— START OF Data records —

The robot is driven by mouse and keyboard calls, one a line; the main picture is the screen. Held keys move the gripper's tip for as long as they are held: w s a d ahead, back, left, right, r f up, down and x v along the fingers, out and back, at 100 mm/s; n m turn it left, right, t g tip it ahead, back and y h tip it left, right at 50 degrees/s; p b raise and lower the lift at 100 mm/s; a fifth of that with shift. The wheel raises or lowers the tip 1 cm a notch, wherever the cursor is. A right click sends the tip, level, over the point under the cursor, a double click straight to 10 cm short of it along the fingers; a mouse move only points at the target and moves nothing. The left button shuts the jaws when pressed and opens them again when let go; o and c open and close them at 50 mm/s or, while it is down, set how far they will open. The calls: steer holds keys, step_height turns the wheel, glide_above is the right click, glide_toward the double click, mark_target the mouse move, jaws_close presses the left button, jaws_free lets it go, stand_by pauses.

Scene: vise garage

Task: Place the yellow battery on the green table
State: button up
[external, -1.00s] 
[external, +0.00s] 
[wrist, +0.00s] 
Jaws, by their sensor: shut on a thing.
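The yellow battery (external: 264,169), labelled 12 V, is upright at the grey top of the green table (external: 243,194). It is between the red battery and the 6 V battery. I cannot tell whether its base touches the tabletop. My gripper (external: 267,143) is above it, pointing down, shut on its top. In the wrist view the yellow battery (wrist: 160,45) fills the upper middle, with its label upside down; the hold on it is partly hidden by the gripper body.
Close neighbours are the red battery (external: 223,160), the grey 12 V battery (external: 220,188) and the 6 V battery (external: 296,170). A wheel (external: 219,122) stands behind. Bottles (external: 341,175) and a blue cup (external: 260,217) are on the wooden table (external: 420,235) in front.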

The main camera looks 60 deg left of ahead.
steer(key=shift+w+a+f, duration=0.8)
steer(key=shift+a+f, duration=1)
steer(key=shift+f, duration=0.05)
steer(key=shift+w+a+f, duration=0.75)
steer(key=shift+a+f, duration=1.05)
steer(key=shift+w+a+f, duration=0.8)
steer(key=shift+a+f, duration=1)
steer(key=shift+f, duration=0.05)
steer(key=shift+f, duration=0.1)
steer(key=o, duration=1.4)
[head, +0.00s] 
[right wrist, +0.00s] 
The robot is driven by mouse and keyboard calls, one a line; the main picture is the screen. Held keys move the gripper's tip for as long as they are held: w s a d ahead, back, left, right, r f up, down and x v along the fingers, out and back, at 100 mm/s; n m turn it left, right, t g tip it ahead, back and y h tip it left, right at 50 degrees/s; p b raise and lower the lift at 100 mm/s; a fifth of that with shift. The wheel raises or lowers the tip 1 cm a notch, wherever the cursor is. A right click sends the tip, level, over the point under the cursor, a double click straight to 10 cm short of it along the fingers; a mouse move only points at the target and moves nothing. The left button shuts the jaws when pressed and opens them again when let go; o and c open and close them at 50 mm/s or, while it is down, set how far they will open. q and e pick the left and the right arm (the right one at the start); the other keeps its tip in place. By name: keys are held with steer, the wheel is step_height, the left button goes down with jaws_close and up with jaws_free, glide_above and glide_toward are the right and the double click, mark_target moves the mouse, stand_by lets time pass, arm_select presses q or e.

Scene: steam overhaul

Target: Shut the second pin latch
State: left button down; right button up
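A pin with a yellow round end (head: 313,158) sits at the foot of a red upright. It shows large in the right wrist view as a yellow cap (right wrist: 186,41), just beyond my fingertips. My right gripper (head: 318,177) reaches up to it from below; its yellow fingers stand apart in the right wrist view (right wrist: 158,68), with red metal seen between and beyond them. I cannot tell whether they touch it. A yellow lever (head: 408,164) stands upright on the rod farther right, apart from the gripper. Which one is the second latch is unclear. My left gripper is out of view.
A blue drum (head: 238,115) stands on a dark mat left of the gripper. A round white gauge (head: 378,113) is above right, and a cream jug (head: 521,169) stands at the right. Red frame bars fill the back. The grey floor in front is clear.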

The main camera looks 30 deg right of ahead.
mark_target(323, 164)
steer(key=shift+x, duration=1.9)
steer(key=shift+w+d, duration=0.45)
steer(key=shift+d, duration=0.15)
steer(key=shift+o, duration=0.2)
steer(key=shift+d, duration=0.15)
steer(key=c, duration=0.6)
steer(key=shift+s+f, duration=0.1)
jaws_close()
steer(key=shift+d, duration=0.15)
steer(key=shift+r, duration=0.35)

— END OF Data records —

Copy each line of the records containing the string "Scene".

Scene: vise garage
Scene: steam overhaul

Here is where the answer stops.